> [Work to complete] Take the lines from the one bearing "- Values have" to the one bearing "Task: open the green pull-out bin", inclusive, and reproduce them exactly; include no other line.

Entries from a robot dataset:
━━━━━━━━━━━━━━━━━━━━

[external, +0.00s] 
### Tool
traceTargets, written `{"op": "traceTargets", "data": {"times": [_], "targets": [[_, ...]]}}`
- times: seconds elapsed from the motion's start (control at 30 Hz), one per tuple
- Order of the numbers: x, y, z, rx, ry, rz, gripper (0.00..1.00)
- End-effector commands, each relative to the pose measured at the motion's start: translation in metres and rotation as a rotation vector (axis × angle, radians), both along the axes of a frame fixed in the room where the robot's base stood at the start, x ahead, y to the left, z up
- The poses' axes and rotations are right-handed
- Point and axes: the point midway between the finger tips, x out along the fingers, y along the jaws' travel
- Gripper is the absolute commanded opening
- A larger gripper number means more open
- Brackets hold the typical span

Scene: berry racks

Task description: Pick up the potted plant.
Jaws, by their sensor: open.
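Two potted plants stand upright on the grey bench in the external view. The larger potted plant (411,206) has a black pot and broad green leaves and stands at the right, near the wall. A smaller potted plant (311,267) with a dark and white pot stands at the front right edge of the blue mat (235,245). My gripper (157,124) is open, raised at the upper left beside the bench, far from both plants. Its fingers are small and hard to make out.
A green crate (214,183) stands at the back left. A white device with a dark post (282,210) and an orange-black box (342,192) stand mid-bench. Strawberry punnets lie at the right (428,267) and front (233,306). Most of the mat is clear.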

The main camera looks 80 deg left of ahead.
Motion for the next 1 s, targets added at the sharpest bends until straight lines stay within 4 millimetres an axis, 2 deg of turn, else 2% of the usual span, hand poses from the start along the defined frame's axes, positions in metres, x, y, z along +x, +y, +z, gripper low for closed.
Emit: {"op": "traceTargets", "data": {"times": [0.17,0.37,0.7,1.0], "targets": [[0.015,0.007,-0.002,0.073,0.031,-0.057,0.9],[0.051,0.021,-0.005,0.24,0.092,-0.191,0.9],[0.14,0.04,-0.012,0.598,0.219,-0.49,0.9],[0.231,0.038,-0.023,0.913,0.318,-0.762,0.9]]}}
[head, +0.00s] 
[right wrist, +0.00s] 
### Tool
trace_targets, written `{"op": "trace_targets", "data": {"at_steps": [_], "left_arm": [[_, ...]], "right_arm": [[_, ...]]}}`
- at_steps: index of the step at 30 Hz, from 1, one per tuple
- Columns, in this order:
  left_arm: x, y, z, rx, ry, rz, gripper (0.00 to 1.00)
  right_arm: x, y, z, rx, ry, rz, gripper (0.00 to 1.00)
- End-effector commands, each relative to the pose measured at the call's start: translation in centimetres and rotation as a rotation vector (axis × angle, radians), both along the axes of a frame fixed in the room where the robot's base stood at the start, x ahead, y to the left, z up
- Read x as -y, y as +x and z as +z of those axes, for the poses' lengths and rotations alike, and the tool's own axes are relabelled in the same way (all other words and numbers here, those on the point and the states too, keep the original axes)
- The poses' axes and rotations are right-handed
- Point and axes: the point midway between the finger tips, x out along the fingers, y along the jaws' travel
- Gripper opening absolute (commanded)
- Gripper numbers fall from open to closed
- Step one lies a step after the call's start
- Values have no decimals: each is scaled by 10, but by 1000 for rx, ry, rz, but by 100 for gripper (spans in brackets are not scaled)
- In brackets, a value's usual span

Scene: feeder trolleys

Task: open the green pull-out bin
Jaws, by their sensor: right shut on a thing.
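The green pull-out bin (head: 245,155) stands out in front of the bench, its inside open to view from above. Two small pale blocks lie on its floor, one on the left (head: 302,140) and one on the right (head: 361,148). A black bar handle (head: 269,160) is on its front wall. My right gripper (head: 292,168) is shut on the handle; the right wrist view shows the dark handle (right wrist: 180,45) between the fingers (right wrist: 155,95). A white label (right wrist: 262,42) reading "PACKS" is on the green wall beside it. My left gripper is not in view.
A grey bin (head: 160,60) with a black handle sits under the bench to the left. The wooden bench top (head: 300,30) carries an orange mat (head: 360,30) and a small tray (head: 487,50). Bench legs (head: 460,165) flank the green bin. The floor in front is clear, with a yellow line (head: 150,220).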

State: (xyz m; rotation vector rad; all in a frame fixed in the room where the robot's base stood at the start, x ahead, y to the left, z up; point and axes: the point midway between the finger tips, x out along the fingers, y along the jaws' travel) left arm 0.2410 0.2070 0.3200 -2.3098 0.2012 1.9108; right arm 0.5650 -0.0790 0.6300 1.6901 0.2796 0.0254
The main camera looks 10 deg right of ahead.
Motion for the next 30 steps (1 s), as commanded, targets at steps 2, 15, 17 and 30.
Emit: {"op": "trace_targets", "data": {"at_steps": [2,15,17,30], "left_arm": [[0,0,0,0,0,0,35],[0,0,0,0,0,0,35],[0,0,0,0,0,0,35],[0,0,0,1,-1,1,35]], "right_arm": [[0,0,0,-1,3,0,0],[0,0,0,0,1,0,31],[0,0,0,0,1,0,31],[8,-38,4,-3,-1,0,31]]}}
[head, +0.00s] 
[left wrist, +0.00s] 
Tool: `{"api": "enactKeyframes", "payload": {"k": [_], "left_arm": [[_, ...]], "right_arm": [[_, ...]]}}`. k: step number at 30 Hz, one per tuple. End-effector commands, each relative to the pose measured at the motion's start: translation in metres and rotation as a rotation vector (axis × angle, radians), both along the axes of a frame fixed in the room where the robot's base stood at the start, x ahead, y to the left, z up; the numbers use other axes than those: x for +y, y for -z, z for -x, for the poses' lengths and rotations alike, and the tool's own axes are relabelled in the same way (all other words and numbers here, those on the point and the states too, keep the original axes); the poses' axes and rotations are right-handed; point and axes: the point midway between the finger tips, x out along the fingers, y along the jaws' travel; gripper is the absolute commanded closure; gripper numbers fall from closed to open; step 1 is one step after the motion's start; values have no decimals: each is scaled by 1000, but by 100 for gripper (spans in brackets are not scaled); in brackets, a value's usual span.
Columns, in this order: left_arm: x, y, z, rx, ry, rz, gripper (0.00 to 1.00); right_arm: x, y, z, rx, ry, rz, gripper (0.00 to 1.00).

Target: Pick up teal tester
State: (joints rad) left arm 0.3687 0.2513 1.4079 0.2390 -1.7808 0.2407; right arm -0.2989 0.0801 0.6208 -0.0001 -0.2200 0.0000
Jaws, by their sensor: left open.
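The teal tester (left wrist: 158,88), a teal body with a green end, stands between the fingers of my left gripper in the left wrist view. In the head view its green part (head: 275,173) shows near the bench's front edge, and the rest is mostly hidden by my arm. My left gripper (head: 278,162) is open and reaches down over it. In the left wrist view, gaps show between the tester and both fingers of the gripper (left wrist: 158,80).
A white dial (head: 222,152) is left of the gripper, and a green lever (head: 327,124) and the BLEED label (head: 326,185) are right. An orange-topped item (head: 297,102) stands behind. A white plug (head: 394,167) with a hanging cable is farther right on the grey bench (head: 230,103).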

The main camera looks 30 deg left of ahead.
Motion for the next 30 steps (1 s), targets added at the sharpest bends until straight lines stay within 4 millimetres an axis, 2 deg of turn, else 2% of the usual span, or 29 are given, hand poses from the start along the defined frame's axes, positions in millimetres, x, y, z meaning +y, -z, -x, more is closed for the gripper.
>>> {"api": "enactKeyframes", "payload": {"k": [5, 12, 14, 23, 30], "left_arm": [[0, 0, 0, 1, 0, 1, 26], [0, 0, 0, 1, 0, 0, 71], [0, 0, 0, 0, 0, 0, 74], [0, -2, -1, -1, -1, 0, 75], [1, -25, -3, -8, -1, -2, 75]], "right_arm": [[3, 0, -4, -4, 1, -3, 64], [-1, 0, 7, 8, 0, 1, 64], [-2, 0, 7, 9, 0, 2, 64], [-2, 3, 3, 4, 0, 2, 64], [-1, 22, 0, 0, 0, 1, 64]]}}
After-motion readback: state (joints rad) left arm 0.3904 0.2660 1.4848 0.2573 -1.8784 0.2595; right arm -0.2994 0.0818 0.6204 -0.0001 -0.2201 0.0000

━━━━━━━━━━━━━━━━━━━━

> [Completed task]
- Values have no decimals: each is scaled by 10, but by 1000 for rx, ry, rz, but by 100 for gripper (spans in brackets are not scaled)
- In brackets, a value's usual span

Scene: feeder trolleys

Task: open the green pull-out bin

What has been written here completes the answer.